On 4/11/16 3:43 PM, Ken Wills wrote:
On Mon, Apr 11, 2016 at 11:57 AM, Brian Stansberry
<brian.stansberry(a)redhat.com <mailto:brian.stansberry@redhat.com>> wrote:
Just an FYI: I spent a couple days and worked up a POC[1] of creating a
JGroups-based reliable group communication mesh over the sockets our
Host Controllers use for intra-domain management communications.
Nice! I've been thinking about the mechanics of this a bit recently, but
I hadn't gotten to any sort of transport details, this looks interesting.
Currently those sockets are used to form a tree of connections; master
HC to slave HCs and then HCs to their servers. Slave HCs don't talk to
each other. That kind of topology works fine for our current use cases,
but not for other use cases, where a full communication mesh is more
appropriate.
2 use cases led me to explore this:
1) A longstanding request to have automatic failover of the master HC to
a backup. There are different ways to do this, but group communication
based leader election is a possible solution. My preference, really.
I'd come to the same conclusion of it being an election.
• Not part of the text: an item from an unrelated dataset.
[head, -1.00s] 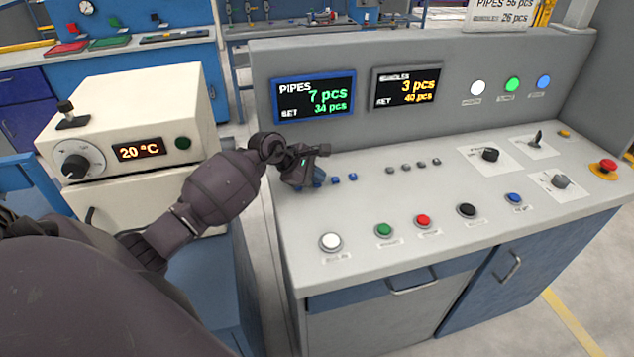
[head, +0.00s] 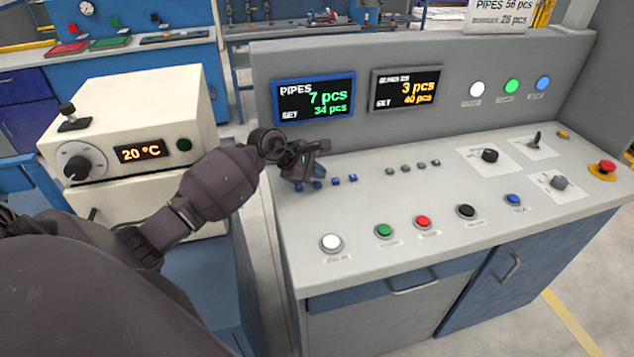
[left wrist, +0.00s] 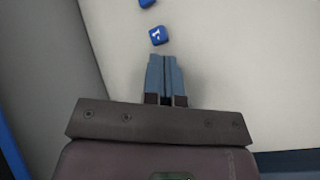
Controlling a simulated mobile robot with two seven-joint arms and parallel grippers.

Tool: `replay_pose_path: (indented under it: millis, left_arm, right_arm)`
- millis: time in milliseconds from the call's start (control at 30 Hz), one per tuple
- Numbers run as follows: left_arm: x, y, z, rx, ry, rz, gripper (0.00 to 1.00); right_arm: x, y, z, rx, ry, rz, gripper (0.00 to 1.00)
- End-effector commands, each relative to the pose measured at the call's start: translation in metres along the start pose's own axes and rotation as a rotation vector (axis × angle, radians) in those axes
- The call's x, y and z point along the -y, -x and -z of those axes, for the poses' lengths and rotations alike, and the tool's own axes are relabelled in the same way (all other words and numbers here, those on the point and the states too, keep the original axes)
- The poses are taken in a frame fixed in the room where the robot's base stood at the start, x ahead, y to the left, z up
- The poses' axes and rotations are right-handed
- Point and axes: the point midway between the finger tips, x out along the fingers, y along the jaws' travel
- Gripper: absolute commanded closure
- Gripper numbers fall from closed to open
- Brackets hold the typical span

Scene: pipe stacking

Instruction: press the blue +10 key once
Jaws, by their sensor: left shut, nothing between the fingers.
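A row of small blue keys lies on the desk below the PIPES display; the rightmost (head: 352,178) and its left neighbour (head: 337,181) show clearly. Their labels are too small to read in the head view, so I cannot tell which is +10. My left gripper (head: 298,172) is above the left end of this row, partly covering it. In the left wrist view its fingers (left wrist: 165,77) are shut and empty. A blue key (left wrist: 158,35) whose label looks like -1 lies just beyond the fingertips, and part of another blue key (left wrist: 147,3) shows at the top edge. My right gripper is out of view.
The PIPES display (head: 314,98) reads 7 pcs, SET 34 pcs. The BUNDLES display (head: 405,88) reads 3 pcs, SET 40 pcs. Grey keys (head: 405,167) lie right of the blue row. Round buttons line the front, including a white one (head: 331,243). A cream box (head: 130,110) stands left.

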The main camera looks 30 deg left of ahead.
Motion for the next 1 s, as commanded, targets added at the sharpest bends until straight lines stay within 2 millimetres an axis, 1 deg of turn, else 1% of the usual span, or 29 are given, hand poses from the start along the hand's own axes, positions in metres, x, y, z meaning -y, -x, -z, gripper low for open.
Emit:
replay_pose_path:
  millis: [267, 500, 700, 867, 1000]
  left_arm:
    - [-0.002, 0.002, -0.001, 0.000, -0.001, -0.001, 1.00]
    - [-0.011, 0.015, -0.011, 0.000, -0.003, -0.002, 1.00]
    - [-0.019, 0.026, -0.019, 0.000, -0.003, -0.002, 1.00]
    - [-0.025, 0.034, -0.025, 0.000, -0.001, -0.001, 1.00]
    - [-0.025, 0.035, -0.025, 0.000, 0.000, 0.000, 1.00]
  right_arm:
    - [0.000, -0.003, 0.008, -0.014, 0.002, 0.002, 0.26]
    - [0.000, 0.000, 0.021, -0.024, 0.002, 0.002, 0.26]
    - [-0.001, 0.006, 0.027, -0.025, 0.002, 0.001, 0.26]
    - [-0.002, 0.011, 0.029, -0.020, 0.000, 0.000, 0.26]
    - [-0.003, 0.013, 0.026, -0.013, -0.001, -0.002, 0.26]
A deterministic
election algorithm, perhaps allowing the configuration to supply some
sort of weighted value to influence the election on each node, perhaps
analogous to how the master browser smb election works (version + weight
+ etc).
Yep.
For sure the master must be running the latest version.
2)
https://issues.jboss.org/browse/WFLY-1066, which has led to various
design alternatives, one of which is a distributed cache of topology
information, available via each HC. See [2] for some of that discussion.
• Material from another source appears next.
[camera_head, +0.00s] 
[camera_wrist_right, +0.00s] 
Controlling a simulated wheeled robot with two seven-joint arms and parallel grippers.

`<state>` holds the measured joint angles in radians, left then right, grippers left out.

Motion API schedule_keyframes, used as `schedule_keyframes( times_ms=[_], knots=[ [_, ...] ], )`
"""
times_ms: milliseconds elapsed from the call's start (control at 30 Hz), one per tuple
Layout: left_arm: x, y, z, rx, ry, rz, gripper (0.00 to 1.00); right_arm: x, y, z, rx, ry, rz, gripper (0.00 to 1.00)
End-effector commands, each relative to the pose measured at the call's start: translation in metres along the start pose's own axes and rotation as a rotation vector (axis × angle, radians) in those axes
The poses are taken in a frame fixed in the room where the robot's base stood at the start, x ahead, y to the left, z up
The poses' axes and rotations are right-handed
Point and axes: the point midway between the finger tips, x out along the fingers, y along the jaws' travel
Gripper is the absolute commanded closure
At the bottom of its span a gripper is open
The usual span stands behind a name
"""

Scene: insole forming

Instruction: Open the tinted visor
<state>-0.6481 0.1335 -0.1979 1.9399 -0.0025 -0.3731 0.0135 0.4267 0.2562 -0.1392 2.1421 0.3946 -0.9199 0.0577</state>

I don't know if this kind of communication is a good idea, or if it's
the right solution to either of these use cases. Lots of things need
careful thought!! But I figured it was worth some time to experiment.
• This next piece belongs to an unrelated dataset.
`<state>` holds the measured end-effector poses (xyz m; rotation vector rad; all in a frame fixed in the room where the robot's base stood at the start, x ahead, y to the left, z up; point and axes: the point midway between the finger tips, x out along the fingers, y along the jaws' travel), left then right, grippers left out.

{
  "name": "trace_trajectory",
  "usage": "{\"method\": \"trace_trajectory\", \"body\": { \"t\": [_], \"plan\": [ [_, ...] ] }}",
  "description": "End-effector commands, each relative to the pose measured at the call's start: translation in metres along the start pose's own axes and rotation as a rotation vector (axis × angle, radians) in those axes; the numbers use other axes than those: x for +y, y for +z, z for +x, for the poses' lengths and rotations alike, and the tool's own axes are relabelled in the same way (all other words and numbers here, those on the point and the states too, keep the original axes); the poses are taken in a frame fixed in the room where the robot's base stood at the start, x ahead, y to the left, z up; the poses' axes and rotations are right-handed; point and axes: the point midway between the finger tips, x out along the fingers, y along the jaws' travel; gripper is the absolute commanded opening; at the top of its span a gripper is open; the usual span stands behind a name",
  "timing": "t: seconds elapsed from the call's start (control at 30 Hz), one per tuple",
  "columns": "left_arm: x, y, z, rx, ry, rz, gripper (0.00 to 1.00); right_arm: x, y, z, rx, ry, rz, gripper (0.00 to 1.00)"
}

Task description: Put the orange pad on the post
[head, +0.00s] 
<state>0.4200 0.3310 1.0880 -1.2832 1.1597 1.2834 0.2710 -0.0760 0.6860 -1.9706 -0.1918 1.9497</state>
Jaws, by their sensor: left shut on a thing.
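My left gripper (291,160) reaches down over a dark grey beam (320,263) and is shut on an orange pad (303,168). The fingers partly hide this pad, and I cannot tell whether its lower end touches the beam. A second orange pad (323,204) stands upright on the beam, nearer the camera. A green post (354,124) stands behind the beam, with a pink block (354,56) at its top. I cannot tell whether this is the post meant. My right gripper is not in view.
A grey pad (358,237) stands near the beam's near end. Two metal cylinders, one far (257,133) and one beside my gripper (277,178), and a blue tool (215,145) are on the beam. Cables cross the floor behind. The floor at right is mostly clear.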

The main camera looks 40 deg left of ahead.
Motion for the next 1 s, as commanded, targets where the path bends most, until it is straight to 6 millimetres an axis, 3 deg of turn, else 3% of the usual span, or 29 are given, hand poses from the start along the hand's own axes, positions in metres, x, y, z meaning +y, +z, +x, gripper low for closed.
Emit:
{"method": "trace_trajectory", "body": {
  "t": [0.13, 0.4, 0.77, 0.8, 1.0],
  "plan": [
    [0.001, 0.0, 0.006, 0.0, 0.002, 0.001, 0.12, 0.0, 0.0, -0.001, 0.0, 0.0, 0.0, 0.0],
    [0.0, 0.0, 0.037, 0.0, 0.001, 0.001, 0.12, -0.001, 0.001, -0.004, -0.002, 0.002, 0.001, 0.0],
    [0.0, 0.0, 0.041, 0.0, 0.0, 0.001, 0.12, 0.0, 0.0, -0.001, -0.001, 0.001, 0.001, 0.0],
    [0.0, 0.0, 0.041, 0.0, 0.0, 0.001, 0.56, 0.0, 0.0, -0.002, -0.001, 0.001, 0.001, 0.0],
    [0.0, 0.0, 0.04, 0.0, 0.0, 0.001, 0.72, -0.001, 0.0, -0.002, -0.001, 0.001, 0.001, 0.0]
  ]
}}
And it worked in at least a basic POC way, hence this FYI.
Not knowing a lot about jgroups .. for very large domains is the mesh
NxN in size?
Yes.
For thousands of nodes would this become a problem,
It's one concern I have, yes. There are large JGroups clusters, but they
may be based on the UDP multicast transport JGroups offers.
or would
a mechanism to segment into local groups perhaps, with only certain
nodes participating in the mesh and being eligible for election?
For sure we'd have something in the host.xml that controls whether a
particular HC joins the group.
I don't think this is a big problem for the DC election use case, as you
don't need a large number of HCs in the group. You'd have a few
"potential" DCs that could join the group, and the remaining slaves
don't need to.
For use cases where you want slave HCs to be in the cluster though, it's
a concern. The distributed topology cache thing may or may not need
that. It needs a few HCs to provide HA, but those could be the same ones
that are "potential" HCs. But if only a few are in the group, the
servers need to be told how to reach those HCs. Chicken and egg, as the
point of the topology cache is to provide that kind of data to servers!
If a server's own HC is required to be a part of the group though, that
helps cut through the chicken/egg problem.
Ken
--
Brian Stansberry
Senior Principal Software Engineer
JBoss by Red Hat